··· Given material

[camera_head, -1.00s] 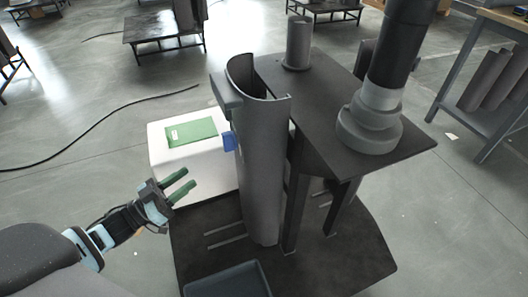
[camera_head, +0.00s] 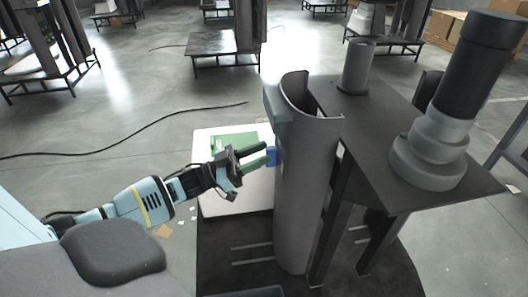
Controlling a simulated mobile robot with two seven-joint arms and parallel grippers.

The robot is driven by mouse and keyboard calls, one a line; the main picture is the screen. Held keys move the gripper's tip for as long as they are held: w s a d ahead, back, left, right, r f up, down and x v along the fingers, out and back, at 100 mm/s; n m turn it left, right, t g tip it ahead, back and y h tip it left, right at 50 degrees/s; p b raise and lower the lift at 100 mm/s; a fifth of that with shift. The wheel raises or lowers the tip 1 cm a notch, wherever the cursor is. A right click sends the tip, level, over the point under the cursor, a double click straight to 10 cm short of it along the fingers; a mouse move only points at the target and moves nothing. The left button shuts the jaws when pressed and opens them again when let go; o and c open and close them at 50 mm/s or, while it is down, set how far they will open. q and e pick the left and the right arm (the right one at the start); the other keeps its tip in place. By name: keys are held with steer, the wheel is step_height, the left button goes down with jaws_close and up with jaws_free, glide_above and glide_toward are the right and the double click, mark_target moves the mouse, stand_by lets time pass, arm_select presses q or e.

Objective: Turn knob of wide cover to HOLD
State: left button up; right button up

······

**Task details**: Skip all pictures. Retype exactly the span whose first line is the one with "[camera_head, +0.00s]" and whose last line is the one with "Controlling a simulated".

**Result of this exercise**:
[camera_head, +0.00s] 
Controlling a simulated mobile robot with two seven-joint arms and parallel grippers.

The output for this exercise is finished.